From today through May 28, take our new Big Class: Stopping Harassment and Creating Cultures of Respect with Gretchen Carlson and Robin Hammeal-Urban for free.
Our culture has tended, up until recently, to think of serious sexual harassment as characterizing a bygone era. The television show Mad Men, for example, set in 1960s advertising firms and including scenes with startlingly blatant sexual harassment, suggest that sexual harassment used to be a serious problem, but also creates a perception of cultural distance between the bad old days and today. If the #MeToo movement has demonstrated anything, however, it has shown that in many twenty-first century professional and social communities, we still accept as a fact of life that powerful people will coerce others into sex and degrade others based on gender.
A 2016 report by the Equal Employment Opportunity Commission on workplace harassment included the results of a random sample survey that found that 25% of female employees reported having been sexually harassed in the workplace. When the term “sexual harassment” was not used in the question, but unwanted sexual advances by employers were described, 40% of female employees reported having experienced these behaviors. When the question described people’s being treated with hostility in relation to their gender (as opposed to experiencing unwanted sexual advances or sexual touching), that percentage went up to 60. This survey demonstrates, first, that sexual harassment in the American workplace is anything but dead, and second, that many women notice sexually inappropriate and gender-biased behavior in their workplaces but don’t define these behaviors to themselves as sexual harassment. The harassment is happening, but victims don’t always recognize it as such.
Nor does harassment stop in the workplace.

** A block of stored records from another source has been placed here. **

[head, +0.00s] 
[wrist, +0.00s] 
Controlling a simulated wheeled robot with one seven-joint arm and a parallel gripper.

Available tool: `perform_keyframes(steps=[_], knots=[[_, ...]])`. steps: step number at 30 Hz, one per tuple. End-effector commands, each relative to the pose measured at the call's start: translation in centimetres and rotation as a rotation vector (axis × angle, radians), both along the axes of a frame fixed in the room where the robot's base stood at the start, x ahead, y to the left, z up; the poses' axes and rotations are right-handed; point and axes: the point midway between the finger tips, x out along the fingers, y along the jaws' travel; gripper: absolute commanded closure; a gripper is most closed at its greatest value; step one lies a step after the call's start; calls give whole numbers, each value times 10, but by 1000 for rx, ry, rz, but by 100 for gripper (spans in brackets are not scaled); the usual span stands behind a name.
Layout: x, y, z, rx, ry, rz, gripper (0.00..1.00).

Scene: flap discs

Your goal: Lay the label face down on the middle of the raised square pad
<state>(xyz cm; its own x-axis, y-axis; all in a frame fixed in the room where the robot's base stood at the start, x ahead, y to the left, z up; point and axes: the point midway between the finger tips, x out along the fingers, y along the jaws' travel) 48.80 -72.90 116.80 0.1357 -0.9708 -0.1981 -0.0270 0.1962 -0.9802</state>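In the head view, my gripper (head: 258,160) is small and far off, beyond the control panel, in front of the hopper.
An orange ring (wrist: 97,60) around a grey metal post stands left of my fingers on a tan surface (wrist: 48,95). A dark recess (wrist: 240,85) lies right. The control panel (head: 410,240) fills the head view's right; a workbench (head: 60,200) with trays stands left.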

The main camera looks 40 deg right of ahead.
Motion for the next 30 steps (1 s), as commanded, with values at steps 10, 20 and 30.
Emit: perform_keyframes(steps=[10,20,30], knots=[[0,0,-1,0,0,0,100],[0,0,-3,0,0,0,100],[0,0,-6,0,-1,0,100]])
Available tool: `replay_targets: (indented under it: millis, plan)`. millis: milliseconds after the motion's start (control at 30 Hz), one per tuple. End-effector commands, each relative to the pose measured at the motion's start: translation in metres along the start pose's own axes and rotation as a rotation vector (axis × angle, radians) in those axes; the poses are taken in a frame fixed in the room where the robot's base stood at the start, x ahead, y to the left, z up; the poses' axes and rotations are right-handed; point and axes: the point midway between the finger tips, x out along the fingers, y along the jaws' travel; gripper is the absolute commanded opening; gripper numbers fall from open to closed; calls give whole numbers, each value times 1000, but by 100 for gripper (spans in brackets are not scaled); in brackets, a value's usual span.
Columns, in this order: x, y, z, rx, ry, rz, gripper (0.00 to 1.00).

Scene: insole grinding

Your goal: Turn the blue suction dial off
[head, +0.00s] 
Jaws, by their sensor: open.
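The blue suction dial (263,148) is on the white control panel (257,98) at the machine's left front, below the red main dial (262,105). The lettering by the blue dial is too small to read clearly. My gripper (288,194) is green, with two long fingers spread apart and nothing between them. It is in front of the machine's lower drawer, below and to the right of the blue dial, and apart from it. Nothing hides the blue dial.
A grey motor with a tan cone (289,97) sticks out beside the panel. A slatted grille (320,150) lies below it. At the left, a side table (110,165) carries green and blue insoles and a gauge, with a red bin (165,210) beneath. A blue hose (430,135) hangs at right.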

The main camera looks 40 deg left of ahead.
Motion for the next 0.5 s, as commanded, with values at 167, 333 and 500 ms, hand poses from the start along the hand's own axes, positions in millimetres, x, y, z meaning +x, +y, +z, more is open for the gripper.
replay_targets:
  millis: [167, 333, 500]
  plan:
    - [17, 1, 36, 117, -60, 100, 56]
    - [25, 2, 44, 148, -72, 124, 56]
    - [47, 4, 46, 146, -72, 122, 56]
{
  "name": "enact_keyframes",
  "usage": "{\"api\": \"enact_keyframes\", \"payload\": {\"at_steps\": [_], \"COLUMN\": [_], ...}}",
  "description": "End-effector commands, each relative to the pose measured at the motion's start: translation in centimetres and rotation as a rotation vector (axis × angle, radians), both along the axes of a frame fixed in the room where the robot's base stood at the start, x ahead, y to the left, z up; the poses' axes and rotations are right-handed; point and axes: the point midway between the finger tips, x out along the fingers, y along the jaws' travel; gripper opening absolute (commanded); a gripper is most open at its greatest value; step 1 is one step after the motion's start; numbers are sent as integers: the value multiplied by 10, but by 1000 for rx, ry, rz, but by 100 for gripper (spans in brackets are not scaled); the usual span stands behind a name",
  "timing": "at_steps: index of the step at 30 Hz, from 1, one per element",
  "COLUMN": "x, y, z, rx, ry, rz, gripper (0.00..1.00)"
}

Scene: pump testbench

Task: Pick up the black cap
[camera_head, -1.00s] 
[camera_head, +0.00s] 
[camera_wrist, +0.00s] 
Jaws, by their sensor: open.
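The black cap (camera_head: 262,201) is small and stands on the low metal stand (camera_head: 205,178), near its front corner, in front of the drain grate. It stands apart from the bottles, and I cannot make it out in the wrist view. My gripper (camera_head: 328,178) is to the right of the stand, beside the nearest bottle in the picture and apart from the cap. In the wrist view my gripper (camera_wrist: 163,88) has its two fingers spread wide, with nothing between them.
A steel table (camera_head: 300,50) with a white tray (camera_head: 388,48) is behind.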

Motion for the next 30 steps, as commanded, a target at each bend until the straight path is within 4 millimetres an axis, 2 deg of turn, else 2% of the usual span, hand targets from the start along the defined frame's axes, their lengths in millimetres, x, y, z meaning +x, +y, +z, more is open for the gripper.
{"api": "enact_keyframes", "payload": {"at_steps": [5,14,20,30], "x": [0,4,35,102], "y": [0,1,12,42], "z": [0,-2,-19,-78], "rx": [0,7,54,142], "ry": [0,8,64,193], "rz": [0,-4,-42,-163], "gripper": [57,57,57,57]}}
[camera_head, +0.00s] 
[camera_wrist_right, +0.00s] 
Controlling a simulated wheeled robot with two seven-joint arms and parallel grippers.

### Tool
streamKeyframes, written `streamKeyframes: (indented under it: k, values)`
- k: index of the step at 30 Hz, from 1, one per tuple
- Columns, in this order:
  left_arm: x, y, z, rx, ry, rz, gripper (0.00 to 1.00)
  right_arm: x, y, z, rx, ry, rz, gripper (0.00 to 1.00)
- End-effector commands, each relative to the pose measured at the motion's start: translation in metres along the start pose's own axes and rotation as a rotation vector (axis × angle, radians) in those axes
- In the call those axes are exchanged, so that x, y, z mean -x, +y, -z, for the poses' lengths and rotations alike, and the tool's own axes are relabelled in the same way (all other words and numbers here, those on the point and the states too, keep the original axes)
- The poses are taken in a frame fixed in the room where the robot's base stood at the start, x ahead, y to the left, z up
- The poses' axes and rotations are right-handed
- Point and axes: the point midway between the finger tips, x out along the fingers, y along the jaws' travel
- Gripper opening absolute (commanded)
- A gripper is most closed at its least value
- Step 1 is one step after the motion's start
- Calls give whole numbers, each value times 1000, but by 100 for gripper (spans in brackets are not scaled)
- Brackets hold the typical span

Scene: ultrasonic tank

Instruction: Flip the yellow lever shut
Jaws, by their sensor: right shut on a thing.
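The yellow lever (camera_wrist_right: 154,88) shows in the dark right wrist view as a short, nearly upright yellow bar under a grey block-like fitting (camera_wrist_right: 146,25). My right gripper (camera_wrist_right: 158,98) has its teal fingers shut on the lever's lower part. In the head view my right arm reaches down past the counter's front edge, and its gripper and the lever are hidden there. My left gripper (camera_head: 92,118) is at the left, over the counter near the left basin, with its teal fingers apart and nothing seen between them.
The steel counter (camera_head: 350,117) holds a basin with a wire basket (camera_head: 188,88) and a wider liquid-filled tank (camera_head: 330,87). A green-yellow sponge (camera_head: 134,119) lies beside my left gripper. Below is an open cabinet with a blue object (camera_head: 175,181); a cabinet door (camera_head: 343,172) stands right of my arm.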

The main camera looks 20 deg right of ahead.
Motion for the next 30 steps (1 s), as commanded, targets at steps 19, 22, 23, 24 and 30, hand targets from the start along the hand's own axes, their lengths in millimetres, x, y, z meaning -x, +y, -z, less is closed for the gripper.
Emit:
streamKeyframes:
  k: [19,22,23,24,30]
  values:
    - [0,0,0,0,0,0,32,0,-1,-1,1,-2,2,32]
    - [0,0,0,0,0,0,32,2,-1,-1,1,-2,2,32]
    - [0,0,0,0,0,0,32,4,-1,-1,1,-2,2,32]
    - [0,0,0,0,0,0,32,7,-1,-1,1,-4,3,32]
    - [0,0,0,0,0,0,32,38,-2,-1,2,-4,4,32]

The sexual assault charges brought against numerous clergy members in recent years indicate that churches are no more immune to predatory sexual behavior than anywhere else. It is impossible to deny that sexual harassment remains a serious problem across the board in American culture.
In this class, two women who advocate against sexual harassment join together to show us how to resist it, particularly in our faith communities. In 2016, Gretchen Carlson, a former Fox News journalist, brought charges against Roger Ailes after having been dismissed from her job for refusing to have sex with him. Her choice eventually forced Ailes to resign from his position at Fox News (where several other women have spoken out about his having harassed them as well) and opened doors for other women to report their experiences with sexual harassment. Today, she focuses much of her energy on advocating for gender equality in the workplace.
Robin Hammeal-Urban is Canon for Mission Integrity and Training for the Diocese of Connecticut. She is an attorney who specifically works to train faith communities on ways to build respectful interaction and resist sexual harassment. She also helps the church respond to situations involving sexual misconduct. She has written a book about rebuilding trust in faith communities in the wake of leadership misconduct and has many ideas about how communities of faith in particular can build respectful cultures.
In this course, Gretchen and Robin will educate you about how to define sexual harassment, why it’s important to speak out about it (and why it can be so difficult to do so), ways in which churches and individuals can respond to harassment, and ways to build faith communities that encourage respect. We hope that their guidance helps each of you as we work together to create a culture that truly respects the dignity of every human being.